**Aim**
The exercise asks for every line of the data to be reproduced exactly.

**The records**
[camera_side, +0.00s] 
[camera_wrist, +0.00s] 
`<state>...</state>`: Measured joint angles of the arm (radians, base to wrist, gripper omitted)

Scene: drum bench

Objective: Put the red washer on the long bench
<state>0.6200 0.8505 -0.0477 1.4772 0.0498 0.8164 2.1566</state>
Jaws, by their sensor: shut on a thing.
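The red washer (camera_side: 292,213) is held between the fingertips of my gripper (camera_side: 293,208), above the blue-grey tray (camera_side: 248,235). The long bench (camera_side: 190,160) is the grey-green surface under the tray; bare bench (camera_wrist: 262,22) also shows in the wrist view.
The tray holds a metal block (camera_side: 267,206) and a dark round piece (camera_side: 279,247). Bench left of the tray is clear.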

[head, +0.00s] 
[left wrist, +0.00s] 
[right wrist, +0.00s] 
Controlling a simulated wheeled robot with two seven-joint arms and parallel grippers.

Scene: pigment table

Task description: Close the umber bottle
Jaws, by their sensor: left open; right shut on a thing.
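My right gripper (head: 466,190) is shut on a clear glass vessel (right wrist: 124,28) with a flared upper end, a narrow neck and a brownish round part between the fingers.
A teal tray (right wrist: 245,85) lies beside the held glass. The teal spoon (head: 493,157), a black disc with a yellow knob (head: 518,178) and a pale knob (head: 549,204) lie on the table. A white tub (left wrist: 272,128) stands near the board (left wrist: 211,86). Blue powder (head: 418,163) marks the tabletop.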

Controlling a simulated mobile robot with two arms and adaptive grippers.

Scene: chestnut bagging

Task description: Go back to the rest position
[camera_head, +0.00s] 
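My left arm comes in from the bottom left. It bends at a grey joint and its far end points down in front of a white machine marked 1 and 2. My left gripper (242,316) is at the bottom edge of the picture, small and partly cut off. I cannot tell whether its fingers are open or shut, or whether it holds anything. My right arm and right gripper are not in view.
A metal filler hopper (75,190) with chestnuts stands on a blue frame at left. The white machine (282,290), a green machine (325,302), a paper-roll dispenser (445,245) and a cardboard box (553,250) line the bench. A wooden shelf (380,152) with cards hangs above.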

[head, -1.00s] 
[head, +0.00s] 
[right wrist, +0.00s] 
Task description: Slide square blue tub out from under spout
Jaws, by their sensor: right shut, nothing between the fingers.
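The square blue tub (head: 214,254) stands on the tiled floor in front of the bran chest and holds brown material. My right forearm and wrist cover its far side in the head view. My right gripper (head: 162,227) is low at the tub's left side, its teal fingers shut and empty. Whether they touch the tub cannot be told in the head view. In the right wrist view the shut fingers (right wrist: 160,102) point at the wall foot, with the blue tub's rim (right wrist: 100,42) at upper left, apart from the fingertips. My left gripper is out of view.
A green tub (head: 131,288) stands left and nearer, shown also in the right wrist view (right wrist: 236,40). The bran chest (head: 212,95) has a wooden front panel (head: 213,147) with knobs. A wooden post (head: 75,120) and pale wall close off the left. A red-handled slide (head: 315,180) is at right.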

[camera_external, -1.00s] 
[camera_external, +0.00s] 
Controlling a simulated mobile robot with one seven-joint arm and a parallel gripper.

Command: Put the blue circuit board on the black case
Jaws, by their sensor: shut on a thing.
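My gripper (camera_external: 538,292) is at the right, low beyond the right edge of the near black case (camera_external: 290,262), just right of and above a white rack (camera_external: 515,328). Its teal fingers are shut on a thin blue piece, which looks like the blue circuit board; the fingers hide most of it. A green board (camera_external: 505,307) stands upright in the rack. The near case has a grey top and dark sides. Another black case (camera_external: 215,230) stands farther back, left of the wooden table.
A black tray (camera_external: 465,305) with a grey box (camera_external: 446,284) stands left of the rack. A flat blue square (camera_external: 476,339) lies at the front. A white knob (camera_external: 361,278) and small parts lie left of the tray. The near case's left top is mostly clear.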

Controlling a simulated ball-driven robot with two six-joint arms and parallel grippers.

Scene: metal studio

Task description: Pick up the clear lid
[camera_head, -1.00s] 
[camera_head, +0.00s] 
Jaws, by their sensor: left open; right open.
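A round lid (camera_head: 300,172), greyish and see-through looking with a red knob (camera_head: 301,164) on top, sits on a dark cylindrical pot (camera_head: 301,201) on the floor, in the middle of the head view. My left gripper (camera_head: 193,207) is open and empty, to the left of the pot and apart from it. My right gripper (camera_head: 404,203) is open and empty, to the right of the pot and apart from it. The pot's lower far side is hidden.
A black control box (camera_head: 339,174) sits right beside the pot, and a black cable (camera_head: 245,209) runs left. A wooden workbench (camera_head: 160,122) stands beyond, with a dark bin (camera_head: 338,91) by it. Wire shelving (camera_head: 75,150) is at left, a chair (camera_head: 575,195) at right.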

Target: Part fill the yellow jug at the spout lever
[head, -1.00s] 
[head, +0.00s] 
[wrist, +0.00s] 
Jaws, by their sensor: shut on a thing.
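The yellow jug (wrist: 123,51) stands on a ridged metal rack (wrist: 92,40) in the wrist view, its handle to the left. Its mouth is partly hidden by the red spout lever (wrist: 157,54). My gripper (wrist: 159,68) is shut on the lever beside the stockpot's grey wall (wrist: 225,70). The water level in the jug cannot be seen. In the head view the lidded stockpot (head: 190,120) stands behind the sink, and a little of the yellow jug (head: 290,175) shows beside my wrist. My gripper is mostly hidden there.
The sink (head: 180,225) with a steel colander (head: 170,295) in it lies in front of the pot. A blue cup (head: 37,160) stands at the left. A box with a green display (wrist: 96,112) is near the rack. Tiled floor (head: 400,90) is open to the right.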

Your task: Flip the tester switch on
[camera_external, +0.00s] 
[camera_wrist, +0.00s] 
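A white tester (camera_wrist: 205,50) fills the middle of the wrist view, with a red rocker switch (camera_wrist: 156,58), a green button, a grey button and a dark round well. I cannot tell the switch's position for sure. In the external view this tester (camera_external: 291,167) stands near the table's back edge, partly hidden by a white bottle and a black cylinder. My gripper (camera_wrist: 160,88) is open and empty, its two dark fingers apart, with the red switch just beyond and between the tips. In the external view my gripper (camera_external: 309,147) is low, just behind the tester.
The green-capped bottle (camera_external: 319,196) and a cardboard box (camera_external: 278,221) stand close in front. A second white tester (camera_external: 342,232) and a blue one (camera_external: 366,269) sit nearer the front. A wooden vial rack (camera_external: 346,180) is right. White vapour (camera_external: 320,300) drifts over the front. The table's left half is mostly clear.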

**Task result**
[camera_side, +0.00s] 
[camera_wrist, +0.00s] 
`<state>...</state>`: Measured joint angles of the arm (radians, base to wrist, gripper omitted)

Scene: drum bench

Objective: Put the red washer on the long bench
<state>0.6200 0.8505 -0.0477 1.4772 0.0498 0.8164 2.1566</state>
Jaws, by their sensor: shut on a thing.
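The red washer (camera_side: 292,213) is held between the fingertips of my gripper (camera_side: 293,208), above the blue-grey tray (camera_side: 248,235). The long bench (camera_side: 190,160) is the grey-green surface under the tray; bare bench (camera_wrist: 262,22) also shows in the wrist view.
The tray holds a metal block (camera_side: 267,206) and a dark round piece (camera_side: 279,247). Bench left of the tray is clear.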

[head, +0.00s] 
[left wrist, +0.00s] 
[right wrist, +0.00s] 
Controlling a simulated wheeled robot with two seven-joint arms and parallel grippers.

Scene: pigment table

Task description: Close the umber bottle
Jaws, by their sensor: left open; right shut on a thing.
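My right gripper (head: 466,190) is shut on a clear glass vessel (right wrist: 124,28) with a flared upper end, a narrow neck and a brownish round part between the fingers.
A teal tray (right wrist: 245,85) lies beside the held glass. The teal spoon (head: 493,157), a black disc with a yellow knob (head: 518,178) and a pale knob (head: 549,204) lie on the table. A white tub (left wrist: 272,128) stands near the board (left wrist: 211,86). Blue powder (head: 418,163) marks the tabletop.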

Controlling a simulated mobile robot with two arms and adaptive grippers.

Scene: chestnut bagging

Task description: Go back to the rest position
[camera_head, +0.00s] 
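My left arm comes in from the bottom left. It bends at a grey joint and its far end points down in front of a white machine marked 1 and 2. My left gripper (242,316) is at the bottom edge of the picture, small and partly cut off. I cannot tell whether its fingers are open or shut, or whether it holds anything. My right arm and right gripper are not in view.
A metal filler hopper (75,190) with chestnuts stands on a blue frame at left. The white machine (282,290), a green machine (325,302), a paper-roll dispenser (445,245) and a cardboard box (553,250) line the bench. A wooden shelf (380,152) with cards hangs above.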

[head, -1.00s] 
[head, +0.00s] 
[right wrist, +0.00s] 
Task description: Slide square blue tub out from under spout
Jaws, by their sensor: right shut, nothing between the fingers.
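The square blue tub (head: 214,254) stands on the tiled floor in front of the bran chest and holds brown material. My right forearm and wrist cover its far side in the head view. My right gripper (head: 162,227) is low at the tub's left side, its teal fingers shut and empty. Whether they touch the tub cannot be told in the head view. In the right wrist view the shut fingers (right wrist: 160,102) point at the wall foot, with the blue tub's rim (right wrist: 100,42) at upper left, apart from the fingertips. My left gripper is out of view.
A green tub (head: 131,288) stands left and nearer, shown also in the right wrist view (right wrist: 236,40). The bran chest (head: 212,95) has a wooden front panel (head: 213,147) with knobs. A wooden post (head: 75,120) and pale wall close off the left. A red-handled slide (head: 315,180) is at right.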

[camera_external, -1.00s] 
[camera_external, +0.00s] 
Controlling a simulated mobile robot with one seven-joint arm and a parallel gripper.

Command: Put the blue circuit board on the black case
Jaws, by their sensor: shut on a thing.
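My gripper (camera_external: 538,292) is at the right, low beyond the right edge of the near black case (camera_external: 290,262), just right of and above a white rack (camera_external: 515,328). Its teal fingers are shut on a thin blue piece, which looks like the blue circuit board; the fingers hide most of it. A green board (camera_external: 505,307) stands upright in the rack. The near case has a grey top and dark sides. Another black case (camera_external: 215,230) stands farther back, left of the wooden table.
A black tray (camera_external: 465,305) with a grey box (camera_external: 446,284) stands left of the rack. A flat blue square (camera_external: 476,339) lies at the front. A white knob (camera_external: 361,278) and small parts lie left of the tray. The near case's left top is mostly clear.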

Controlling a simulated ball-driven robot with two six-joint arms and parallel grippers.

Scene: metal studio

Task description: Pick up the clear lid
[camera_head, -1.00s] 
[camera_head, +0.00s] 
Jaws, by their sensor: left open; right open.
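A round lid (camera_head: 300,172), greyish and see-through looking with a red knob (camera_head: 301,164) on top, sits on a dark cylindrical pot (camera_head: 301,201) on the floor, in the middle of the head view. My left gripper (camera_head: 193,207) is open and empty, to the left of the pot and apart from it. My right gripper (camera_head: 404,203) is open and empty, to the right of the pot and apart from it. The pot's lower far side is hidden.
A black control box (camera_head: 339,174) sits right beside the pot, and a black cable (camera_head: 245,209) runs left. A wooden workbench (camera_head: 160,122) stands beyond, with a dark bin (camera_head: 338,91) by it. Wire shelving (camera_head: 75,150) is at left, a chair (camera_head: 575,195) at right.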

Target: Part fill the yellow jug at the spout lever
[head, -1.00s] 
[head, +0.00s] 
[wrist, +0.00s] 
Jaws, by their sensor: shut on a thing.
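The yellow jug (wrist: 123,51) stands on a ridged metal rack (wrist: 92,40) in the wrist view, its handle to the left. Its mouth is partly hidden by the red spout lever (wrist: 157,54). My gripper (wrist: 159,68) is shut on the lever beside the stockpot's grey wall (wrist: 225,70). The water level in the jug cannot be seen. In the head view the lidded stockpot (head: 190,120) stands behind the sink, and a little of the yellow jug (head: 290,175) shows beside my wrist. My gripper is mostly hidden there.
The sink (head: 180,225) with a steel colander (head: 170,295) in it lies in front of the pot. A blue cup (head: 37,160) stands at the left. A box with a green display (wrist: 96,112) is near the rack. Tiled floor (head: 400,90) is open to the right.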

Your task: Flip the tester switch on
[camera_external, +0.00s] 
[camera_wrist, +0.00s] 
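A white tester (camera_wrist: 205,50) fills the middle of the wrist view, with a red rocker switch (camera_wrist: 156,58), a green button, a grey button and a dark round well. I cannot tell the switch's position for sure. In the external view this tester (camera_external: 291,167) stands near the table's back edge, partly hidden by a white bottle and a black cylinder. My gripper (camera_wrist: 160,88) is open and empty, its two dark fingers apart, with the red switch just beyond and between the tips. In the external view my gripper (camera_external: 309,147) is low, just behind the tester.
The green-capped bottle (camera_external: 319,196) and a cardboard box (camera_external: 278,221) stand close in front. A second white tester (camera_external: 342,232) and a blue one (camera_external: 366,269) sit nearer the front. A wooden vial rack (camera_external: 346,180) is right. White vapour (camera_external: 320,300) drifts over the front. The table's left half is mostly clear.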

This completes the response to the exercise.